Personally I agree with him. I don’t feel everything needs to be shown to me on panel especially
If it is consistent with the status quo (the status quo here being jean loving Rachel, so why wouldn’t she miss her and want to find her?)
I get people want to see things on panel. I understand it. I just don’t think it’s realistic sometimes, with SO many characters and so many relationships. Just my opinion.
Your favorite superhero- the one you visit these forums to talk about. Would they talk to others the way you do on this message board?
I strongly disagree. That's not how serial fiction should work - it should embrace those complex relationships and not leave readers to "assume". Can you imagine Game of Thrones season 8 starting with a march against the Night King, leaving all those emotional reunions to the viewers' imagination? "Oh ****, Arya needs to meet this character, and then this other one, and that one too?! Screw it, I'm just going to get to the big battle and viewers will just know the characters have caught up behind the scenes".

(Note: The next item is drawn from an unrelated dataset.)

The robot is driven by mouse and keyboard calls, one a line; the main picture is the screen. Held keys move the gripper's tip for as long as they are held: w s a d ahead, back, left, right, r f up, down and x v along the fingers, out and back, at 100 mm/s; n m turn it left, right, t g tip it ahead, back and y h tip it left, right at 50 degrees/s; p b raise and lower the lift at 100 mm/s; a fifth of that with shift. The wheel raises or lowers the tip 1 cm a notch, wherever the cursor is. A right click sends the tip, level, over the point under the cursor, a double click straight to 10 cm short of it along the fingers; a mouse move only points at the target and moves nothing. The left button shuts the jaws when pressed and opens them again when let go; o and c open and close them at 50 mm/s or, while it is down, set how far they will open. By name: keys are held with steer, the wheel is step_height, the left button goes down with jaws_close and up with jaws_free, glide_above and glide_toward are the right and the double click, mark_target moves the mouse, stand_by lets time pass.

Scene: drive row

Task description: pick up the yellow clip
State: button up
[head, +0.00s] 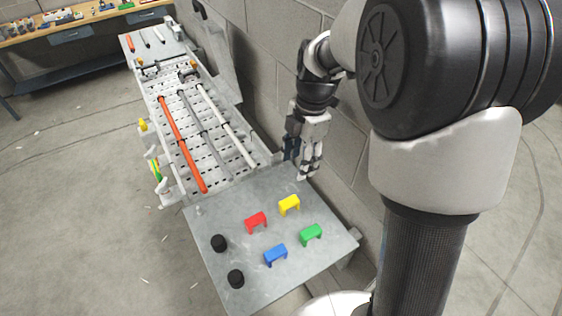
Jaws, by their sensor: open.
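The yellow clip (289,205) stands on the grey metal table (214,216), toward its far right side. It looks like a small bridge with two legs. My gripper (308,176) hangs above the far right edge of the table, pointing down, behind and a little right of the yellow clip. It is open and empty, apart from the clip. The gap between its fingers is small in this view. Nothing hides the yellow clip.
A red clip (256,222) is left of the yellow one; a green clip (311,235) and a blue clip (275,256) are nearer. Two black knobs (219,242) stand at the left. Behind is a perforated tray (174,144) with rods. A block wall (345,190) is close on the right.

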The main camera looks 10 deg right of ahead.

Well game of thrones has been around for what, a decade? Xmen comics and characters have been around since the 1960s. The xmen have been separated multiple times, it’s nothing new (status quo like I said), whereas GOT Its all new territory.
I just don’t see the comparison.
Your favorite superhero- the one you visit these forums to talk about. Would they talk to others the way you do on this message board?
I hear you, but I respectfully disagree on two points. First, I disagree if something fits the status quo it doesn't need to be shown in that it SHOULD work this way but it doesn't. This medium requires art and text to convey how characters act and feel. Is there an assumption on previous that character x feels this way about character y, sure but that consistency is few and far between these days with a lack of cohesion amongst editors and writers. Example: You say the status quo is Jean "loving" Rachel, which is implied through the art and text in X-Men Red. But in X-Men Gold and Extermination, Jean is conveyed to have apathy towards Rachel through art and text. Which is the status quo then, because different writers gave different statements on that particular relationship? The one that resonates more with how you feel about the character, or the one which depicts the character most recently? So I think there are times where it is crucial to have certain things be referenced to ensure that motives and feelings are conveyed. Otherwise there is no solid consensus amongst readers what is happening (i.e. some readers feel 'of course the X-Men were looking for Rachel because that's what they would do', while others feel more 'because writers and editors keep moving from event to event with no processing it looks and feels like the X-Men are turning a blind eye to Rachel's disappearance and did other less important things before the start of Disassembled').
And secondly, I agree that the X-men are rich with characters and relationships (it's part of why people enjoy reading them so much) but if we don't provide panel or text time to highlight or reinforce those relationships can we make the same assumptions always?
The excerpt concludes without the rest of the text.